-- Written instruction --
Only the lines starting at the one with "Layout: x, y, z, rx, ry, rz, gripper" and ending at the one with "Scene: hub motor" should be copied, exactly and with both ends kept.

-- Provided data --
===============

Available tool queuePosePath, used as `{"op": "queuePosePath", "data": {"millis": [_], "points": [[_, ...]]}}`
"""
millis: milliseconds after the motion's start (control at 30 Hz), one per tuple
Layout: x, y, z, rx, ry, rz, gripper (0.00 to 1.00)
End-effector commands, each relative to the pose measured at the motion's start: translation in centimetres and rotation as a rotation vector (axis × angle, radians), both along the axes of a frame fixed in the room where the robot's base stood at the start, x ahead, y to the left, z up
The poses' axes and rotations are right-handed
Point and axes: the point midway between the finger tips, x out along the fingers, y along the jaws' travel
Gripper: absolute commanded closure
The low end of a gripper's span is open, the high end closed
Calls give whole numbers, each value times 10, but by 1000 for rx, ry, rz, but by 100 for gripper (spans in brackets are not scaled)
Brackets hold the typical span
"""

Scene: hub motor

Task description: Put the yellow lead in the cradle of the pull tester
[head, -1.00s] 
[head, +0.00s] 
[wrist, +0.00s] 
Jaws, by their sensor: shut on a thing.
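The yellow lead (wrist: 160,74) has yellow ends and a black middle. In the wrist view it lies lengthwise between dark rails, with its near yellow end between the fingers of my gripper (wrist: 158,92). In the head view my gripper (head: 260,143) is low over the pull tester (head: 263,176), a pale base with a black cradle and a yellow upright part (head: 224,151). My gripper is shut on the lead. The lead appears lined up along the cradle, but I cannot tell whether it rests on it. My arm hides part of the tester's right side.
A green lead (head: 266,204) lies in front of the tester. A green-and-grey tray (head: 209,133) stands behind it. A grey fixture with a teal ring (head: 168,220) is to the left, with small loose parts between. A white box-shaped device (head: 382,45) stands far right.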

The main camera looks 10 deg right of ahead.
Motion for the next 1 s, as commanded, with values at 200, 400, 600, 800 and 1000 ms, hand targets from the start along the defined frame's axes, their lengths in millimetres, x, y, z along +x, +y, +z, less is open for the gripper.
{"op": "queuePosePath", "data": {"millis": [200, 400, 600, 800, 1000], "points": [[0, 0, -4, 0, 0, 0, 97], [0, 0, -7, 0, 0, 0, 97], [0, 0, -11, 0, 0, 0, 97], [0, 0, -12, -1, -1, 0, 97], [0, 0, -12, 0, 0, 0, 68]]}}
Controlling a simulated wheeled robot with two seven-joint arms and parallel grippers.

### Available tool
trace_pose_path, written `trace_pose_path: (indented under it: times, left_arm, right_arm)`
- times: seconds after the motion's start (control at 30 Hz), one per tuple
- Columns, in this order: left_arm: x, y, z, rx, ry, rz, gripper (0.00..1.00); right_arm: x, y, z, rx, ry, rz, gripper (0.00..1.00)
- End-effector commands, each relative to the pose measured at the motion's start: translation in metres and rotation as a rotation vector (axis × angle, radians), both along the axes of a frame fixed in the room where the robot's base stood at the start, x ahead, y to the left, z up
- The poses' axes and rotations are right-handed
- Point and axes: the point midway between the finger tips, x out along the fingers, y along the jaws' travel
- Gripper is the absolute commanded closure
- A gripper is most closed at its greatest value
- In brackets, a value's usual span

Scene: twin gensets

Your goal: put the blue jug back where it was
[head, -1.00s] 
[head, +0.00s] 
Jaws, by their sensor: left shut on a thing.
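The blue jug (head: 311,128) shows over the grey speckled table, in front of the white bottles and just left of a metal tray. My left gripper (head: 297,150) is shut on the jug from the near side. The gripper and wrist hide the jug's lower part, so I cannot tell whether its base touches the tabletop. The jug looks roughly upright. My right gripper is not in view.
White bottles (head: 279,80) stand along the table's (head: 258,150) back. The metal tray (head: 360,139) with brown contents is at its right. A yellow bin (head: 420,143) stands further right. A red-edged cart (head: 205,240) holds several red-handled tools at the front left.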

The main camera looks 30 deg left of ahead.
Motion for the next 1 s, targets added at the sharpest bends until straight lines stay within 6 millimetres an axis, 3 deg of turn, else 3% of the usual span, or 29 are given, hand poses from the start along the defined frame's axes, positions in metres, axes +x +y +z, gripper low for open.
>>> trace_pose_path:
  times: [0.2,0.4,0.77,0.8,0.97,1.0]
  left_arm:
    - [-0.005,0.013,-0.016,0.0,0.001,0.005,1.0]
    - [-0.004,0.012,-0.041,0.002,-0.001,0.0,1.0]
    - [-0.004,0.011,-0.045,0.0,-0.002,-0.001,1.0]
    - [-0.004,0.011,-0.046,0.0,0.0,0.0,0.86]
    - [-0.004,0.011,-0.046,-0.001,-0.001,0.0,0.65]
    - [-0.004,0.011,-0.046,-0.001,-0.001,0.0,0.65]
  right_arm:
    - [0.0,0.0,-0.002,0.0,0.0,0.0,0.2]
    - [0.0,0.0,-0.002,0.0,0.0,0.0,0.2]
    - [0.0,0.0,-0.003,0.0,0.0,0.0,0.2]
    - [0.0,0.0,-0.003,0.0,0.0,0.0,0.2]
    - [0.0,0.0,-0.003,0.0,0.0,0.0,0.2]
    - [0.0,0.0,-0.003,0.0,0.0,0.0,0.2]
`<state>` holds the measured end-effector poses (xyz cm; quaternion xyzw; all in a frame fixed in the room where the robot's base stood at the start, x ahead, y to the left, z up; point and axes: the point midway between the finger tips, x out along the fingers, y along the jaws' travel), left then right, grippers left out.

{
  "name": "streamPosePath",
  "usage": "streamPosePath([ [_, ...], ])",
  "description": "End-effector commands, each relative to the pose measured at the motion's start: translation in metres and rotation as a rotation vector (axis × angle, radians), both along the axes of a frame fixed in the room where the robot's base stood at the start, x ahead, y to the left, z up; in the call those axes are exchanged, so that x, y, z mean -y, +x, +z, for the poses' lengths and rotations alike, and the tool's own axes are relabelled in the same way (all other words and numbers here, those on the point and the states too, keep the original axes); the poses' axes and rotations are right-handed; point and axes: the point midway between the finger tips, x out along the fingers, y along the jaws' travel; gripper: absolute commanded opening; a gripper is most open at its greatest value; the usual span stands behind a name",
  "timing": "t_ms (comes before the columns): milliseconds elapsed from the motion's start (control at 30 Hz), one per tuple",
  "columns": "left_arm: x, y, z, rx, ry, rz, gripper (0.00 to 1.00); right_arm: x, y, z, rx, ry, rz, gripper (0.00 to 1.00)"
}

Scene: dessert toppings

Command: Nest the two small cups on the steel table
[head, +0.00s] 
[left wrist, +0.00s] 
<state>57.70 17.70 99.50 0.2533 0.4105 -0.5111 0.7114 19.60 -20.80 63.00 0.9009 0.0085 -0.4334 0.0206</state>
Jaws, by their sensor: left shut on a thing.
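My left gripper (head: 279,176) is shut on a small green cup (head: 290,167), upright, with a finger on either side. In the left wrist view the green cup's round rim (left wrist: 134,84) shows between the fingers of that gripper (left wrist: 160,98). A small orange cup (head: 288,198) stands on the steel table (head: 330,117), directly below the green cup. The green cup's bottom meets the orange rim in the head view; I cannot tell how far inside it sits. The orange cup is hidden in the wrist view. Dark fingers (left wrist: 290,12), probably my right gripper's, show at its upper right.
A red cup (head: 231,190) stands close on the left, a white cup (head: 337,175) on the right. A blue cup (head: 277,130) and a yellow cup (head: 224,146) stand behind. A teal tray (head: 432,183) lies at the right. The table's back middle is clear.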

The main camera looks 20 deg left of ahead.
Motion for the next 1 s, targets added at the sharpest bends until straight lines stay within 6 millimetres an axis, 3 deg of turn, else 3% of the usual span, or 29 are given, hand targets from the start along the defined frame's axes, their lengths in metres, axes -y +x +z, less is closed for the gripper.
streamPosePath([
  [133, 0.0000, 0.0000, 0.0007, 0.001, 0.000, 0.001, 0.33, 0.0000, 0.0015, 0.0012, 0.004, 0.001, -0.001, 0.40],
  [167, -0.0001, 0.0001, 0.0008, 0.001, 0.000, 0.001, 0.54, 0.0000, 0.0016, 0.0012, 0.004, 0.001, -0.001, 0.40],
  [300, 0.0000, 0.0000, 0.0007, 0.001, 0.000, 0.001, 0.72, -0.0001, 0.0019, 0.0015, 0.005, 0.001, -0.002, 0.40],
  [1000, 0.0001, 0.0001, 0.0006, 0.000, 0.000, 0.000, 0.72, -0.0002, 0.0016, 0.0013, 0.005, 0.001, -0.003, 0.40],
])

===============

-- Answer to this problem --
Layout: x, y, z, rx, ry, rz, gripper (0.00 to 1.00)
End-effector commands, each relative to the pose measured at the motion's start: translation in centimetres and rotation as a rotation vector (axis × angle, radians), both along the axes of a frame fixed in the room where the robot's base stood at the start, x ahead, y to the left, z up
The poses' axes and rotations are right-handed
Point and axes: the point midway between the finger tips, x out along the fingers, y along the jaws' travel
Gripper: absolute commanded closure
The low end of a gripper's span is open, the high end closed
Calls give whole numbers, each value times 10, but by 1000 for rx, ry, rz, but by 100 for gripper (spans in brackets are not scaled)
Brackets hold the typical span
"""

Scene: hub motor

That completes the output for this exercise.